=== WHAT IS REQUIRED ===
Nothing but the lines from the one that contains "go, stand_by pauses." through the end of the listing should appear, set down exactly.
++++ SOURCE MATERIAL ++++
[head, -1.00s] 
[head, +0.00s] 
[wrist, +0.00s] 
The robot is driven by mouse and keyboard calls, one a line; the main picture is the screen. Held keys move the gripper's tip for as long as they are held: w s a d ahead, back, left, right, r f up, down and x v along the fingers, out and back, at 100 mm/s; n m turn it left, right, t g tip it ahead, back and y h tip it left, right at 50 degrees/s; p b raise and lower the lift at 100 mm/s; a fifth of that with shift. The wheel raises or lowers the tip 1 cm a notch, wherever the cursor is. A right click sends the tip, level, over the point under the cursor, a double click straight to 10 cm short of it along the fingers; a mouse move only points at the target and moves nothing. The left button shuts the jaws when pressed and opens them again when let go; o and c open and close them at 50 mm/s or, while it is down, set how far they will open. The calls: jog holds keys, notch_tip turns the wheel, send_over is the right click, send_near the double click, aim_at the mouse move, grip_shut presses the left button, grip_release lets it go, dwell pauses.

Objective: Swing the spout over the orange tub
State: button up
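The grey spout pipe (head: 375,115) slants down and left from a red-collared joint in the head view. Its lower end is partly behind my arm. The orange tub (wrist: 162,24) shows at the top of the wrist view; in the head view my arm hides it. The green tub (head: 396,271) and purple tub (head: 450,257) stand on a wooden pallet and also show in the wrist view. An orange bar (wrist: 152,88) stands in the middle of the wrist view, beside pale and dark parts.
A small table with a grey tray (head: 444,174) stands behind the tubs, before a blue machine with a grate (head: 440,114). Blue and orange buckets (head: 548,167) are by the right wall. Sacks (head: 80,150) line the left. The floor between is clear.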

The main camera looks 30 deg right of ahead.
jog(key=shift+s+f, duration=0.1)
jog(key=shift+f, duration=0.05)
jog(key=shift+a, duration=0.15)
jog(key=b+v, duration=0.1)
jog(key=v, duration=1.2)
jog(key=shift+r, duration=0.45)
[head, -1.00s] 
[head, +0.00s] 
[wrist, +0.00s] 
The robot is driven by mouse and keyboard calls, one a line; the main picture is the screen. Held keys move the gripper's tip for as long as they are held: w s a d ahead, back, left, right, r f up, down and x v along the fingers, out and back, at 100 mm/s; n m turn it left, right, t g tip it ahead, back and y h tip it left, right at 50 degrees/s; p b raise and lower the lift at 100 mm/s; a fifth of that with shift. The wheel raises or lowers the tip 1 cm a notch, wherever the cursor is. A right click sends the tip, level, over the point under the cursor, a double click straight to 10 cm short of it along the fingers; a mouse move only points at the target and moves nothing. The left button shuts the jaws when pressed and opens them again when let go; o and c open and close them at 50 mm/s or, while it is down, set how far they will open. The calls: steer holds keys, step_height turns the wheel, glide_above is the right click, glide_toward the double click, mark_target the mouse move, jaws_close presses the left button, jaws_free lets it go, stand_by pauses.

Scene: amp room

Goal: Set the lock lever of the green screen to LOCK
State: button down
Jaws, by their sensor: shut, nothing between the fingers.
++++
=== FINAL RESULT ===
The robot is driven by mouse and keyboard calls, one a line; the main picture is the screen. Held keys move the gripper's tip for as long as they are held: w s a d ahead, back, left, right, r f up, down and x v along the fingers, out and back, at 100 mm/s; n m turn it left, right, t g tip it ahead, back and y h tip it left, right at 50 degrees/s; p b raise and lower the lift at 100 mm/s; a fifth of that with shift. The wheel raises or lowers the tip 1 cm a notch, wherever the cursor is. A right click sends the tip, level, over the point under the cursor, a double click straight to 10 cm short of it along the fingers; a mouse move only points at the target and moves nothing. The left button shuts the jaws when pressed and opens them again when let go; o and c open and close them at 50 mm/s or, while it is down, set how far they will open. The calls: steer holds keys, step_height turns the wheel, glide_above is the right click, glide_toward the double click, mark_target the mouse move, jaws_close presses the left button, jaws_free lets it go, stand_by pauses.

Scene: amp room

Goal: Set the lock lever of the green screen to LOCK
State: button down
Jaws, by their sensor: shut, nothing between the fingers.

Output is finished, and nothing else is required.